> DO THIS
Check every line of the material below for "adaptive". Give the number of lines that have it, and only that.

> Entries from a dataset
....

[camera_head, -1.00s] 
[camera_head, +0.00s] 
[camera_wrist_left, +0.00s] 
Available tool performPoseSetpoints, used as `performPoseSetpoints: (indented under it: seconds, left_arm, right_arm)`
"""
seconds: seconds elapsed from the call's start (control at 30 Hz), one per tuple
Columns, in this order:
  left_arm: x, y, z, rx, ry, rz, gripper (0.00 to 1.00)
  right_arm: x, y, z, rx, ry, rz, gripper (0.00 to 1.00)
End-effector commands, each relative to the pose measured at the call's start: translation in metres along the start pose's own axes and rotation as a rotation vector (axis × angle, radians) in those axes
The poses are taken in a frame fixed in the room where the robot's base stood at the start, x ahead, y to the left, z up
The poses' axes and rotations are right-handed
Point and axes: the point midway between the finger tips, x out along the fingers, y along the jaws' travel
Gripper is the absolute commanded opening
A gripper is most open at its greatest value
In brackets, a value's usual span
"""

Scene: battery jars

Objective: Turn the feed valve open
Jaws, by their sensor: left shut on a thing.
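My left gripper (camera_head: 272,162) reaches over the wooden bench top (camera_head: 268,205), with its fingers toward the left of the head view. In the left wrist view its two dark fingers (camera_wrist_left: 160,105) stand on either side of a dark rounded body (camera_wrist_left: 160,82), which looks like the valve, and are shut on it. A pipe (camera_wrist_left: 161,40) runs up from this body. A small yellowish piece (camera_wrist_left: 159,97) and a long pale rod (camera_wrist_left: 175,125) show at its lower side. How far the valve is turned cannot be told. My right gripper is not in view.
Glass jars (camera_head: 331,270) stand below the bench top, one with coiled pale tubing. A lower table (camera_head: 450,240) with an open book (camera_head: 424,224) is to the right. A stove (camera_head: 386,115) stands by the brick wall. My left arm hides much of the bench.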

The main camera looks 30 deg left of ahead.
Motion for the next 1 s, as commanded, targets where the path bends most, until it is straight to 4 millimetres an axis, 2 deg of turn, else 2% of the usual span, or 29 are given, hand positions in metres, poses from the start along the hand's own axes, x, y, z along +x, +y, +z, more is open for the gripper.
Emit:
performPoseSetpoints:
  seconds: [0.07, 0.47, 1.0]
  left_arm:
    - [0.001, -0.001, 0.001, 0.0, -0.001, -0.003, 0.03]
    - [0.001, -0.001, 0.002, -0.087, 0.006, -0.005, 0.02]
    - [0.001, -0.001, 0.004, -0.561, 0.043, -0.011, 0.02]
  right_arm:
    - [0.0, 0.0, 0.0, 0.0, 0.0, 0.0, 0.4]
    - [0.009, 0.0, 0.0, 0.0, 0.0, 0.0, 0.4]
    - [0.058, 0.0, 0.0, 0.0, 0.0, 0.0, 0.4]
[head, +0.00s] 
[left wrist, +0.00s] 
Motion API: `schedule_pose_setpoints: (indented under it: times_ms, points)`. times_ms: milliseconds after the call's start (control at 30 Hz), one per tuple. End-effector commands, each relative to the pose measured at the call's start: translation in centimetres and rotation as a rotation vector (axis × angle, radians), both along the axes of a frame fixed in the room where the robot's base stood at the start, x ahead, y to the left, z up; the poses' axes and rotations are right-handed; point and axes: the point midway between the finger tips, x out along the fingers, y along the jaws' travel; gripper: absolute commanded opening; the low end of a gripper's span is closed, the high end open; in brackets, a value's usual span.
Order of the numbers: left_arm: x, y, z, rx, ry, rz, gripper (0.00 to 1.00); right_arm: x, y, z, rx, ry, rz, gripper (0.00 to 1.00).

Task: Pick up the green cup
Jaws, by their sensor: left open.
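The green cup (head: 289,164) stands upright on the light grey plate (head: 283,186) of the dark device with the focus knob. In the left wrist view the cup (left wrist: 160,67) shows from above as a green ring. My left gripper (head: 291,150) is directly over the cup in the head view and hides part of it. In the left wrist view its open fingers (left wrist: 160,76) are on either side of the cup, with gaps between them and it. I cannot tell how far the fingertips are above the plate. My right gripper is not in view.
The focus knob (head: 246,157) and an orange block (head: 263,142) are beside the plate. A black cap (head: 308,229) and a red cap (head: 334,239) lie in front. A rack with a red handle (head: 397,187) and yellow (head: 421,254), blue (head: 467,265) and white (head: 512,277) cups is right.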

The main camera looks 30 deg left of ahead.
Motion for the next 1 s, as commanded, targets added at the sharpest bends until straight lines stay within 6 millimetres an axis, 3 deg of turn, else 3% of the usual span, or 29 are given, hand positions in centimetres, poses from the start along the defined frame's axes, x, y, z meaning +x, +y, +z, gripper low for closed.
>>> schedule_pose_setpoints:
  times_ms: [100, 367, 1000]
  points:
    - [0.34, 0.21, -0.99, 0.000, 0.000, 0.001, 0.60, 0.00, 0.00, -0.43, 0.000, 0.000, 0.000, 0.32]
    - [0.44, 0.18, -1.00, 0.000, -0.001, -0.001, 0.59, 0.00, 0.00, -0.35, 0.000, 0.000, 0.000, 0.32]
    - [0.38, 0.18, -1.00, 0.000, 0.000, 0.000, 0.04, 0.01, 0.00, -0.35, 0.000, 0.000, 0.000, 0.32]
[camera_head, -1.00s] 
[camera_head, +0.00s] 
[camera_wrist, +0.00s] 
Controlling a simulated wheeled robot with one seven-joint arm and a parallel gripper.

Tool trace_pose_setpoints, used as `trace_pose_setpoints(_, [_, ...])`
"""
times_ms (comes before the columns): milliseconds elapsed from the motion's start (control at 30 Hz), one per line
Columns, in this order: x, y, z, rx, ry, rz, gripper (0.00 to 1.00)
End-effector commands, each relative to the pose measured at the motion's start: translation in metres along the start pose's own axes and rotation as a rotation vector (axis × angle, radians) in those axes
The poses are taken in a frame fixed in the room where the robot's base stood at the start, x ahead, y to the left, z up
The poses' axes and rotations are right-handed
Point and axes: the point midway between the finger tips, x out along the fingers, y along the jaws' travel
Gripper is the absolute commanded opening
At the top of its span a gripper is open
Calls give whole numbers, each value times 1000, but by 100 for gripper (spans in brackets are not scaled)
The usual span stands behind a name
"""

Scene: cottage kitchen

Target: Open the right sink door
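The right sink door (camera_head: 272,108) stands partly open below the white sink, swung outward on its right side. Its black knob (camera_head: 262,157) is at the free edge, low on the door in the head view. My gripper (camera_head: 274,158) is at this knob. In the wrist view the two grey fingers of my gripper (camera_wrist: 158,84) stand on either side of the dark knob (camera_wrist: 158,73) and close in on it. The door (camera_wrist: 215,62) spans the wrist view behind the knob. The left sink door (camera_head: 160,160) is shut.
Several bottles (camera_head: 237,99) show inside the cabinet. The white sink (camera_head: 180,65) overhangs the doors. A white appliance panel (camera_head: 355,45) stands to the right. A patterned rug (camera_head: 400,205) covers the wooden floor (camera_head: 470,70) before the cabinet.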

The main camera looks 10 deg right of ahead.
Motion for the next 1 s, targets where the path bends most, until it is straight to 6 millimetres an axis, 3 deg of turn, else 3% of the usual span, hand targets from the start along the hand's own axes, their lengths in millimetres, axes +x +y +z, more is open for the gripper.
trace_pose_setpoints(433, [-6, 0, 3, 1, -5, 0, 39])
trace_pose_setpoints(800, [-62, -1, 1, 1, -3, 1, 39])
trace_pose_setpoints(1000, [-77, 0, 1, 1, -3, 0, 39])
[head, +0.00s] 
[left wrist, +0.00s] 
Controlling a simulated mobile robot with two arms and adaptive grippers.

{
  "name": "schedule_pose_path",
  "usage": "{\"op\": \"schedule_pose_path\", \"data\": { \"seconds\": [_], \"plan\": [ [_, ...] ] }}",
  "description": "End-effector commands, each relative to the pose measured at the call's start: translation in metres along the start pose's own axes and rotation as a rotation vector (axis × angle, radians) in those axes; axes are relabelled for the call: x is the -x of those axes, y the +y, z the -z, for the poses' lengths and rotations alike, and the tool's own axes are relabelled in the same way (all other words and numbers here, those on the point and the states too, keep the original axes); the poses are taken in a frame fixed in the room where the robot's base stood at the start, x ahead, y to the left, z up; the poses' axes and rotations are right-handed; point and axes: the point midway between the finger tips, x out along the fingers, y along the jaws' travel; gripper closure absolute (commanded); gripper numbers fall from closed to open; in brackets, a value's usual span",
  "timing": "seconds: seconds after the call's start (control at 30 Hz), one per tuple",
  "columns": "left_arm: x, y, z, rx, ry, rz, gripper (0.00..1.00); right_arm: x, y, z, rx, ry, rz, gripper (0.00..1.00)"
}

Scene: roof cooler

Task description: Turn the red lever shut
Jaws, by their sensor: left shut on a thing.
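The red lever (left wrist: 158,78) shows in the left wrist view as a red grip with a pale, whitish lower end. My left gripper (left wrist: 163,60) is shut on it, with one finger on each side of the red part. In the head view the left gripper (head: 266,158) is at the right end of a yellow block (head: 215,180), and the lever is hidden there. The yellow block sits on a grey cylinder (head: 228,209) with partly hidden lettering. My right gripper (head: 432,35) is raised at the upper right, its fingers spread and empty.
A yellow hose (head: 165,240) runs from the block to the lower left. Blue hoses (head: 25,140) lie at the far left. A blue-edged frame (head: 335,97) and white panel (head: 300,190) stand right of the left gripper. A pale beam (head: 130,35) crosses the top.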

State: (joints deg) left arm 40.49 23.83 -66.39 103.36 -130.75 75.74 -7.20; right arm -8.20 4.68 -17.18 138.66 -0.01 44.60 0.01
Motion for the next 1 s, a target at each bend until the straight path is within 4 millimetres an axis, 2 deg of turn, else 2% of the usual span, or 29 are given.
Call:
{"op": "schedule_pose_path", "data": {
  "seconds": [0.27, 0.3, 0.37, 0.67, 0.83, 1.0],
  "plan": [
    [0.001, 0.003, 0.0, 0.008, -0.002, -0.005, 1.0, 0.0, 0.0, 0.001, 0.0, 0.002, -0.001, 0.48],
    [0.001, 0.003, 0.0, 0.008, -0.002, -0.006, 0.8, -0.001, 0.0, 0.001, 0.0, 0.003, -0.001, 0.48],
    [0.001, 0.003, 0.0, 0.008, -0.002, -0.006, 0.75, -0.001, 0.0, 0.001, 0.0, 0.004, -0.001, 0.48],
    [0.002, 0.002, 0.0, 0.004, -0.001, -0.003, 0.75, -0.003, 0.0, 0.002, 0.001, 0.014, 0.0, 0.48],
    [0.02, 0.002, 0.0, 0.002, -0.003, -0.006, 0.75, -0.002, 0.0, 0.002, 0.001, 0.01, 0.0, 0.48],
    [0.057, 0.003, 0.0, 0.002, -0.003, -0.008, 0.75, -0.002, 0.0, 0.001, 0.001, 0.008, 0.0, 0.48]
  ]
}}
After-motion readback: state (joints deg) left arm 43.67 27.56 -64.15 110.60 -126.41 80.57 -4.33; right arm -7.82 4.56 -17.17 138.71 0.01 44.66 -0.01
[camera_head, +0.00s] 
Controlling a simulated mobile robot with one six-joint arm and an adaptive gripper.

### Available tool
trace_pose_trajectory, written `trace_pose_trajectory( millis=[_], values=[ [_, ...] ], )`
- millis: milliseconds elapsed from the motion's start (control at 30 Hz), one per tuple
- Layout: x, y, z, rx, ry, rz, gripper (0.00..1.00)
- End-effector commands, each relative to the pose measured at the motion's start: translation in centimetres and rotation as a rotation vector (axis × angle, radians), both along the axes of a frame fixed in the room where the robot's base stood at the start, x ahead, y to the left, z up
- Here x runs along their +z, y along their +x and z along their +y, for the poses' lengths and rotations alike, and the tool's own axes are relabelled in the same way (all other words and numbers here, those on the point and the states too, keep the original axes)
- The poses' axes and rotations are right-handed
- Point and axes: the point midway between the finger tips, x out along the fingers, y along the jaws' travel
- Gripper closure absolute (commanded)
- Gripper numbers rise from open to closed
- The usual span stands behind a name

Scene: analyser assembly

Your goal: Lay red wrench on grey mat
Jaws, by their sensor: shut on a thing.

....

> SOLUTION FOR THIS PROBLEM
2